Searching for Love in History’s Most Famous Execution
by Tony Jones
HarperOne, 2015. 295 pages.
Starred Review
This book has a provocative title – at least for Christians. Jesus’ death is central to Christianity. What, actually, does it mean?
Like the author, I was brought up with the “payment” explanation of Jesus’ death – essentially that we are sinners and God hates sin – and Jesus, the sinless sacrifice, had to save us from God’s wrath. I’ve heard it preached that this is essentially the gospel. But I’ve also heard stories, explanations, and analogies of this view that get a little bit horrible if you think about them too hard.

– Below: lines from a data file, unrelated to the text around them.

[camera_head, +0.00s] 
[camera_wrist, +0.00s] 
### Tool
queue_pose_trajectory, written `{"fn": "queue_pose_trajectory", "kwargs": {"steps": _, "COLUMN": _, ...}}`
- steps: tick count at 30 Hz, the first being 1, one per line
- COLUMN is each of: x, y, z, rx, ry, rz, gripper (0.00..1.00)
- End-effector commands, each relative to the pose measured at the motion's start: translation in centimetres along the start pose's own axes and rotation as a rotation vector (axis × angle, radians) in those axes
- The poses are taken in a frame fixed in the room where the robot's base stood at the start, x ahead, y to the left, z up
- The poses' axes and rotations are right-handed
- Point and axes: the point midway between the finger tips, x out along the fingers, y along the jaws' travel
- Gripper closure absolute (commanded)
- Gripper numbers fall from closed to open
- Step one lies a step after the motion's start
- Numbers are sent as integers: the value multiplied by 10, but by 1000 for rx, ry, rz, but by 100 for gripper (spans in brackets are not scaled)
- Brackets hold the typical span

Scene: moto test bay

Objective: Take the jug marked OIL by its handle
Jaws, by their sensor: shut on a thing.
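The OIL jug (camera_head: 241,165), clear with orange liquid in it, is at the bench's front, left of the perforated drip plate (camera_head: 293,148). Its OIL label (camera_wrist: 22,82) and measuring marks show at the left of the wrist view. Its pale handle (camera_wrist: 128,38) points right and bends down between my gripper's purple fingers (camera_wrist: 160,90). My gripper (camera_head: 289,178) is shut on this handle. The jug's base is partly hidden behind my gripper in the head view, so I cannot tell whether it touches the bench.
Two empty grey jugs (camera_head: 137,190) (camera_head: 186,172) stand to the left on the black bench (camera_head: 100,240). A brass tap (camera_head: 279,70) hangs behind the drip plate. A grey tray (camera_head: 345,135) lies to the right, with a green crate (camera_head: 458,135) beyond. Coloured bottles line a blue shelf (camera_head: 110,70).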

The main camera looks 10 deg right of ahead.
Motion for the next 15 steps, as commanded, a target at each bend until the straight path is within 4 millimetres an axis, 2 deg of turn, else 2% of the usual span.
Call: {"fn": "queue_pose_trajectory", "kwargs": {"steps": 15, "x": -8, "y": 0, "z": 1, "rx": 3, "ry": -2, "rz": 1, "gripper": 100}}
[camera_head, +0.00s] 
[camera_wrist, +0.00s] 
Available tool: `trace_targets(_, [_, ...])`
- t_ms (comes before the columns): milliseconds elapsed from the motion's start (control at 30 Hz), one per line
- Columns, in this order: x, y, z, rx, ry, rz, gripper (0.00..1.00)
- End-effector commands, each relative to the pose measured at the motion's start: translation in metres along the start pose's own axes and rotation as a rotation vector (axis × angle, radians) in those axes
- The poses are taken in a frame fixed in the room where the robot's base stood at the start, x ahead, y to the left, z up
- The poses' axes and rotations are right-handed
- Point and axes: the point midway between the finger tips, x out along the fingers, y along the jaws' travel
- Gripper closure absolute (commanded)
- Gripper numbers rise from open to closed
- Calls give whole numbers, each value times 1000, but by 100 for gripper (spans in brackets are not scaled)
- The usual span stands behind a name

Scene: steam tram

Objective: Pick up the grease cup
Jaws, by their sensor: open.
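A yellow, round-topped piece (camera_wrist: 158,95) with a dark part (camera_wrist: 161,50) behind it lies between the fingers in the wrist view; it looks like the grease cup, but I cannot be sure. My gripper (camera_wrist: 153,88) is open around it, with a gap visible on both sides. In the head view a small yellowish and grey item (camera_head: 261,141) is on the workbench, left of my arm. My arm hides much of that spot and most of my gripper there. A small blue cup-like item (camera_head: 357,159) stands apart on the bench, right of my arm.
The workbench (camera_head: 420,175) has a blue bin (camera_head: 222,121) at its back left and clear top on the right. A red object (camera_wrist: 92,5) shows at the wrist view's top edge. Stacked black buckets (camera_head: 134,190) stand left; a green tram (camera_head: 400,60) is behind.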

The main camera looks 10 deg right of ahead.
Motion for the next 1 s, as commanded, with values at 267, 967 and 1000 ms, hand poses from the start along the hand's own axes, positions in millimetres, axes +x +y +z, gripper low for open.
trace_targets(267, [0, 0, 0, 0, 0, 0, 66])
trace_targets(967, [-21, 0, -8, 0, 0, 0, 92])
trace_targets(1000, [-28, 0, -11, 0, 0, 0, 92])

It turns out that the reason for Jesus’ death preached at that middle school retreat. . . is not the only way that Christians have understood the death of Jesus. Instead, it’s one of about half a dozen theories that preachers and theologians have used over the past two thousand years to explain why Jesus died. This fact wasn’t advertised to me when I was growing up. Instead, I was taught that there was one and only one reason that Jesus died: because of my sin and God’s anger and disappointment with me. Maybe you were told the same thing. But this sentiment would have been confounding to a second- or third-century Christian. They had entirely different ways of understanding Jesus’ death, ways that we will explore in later chapters.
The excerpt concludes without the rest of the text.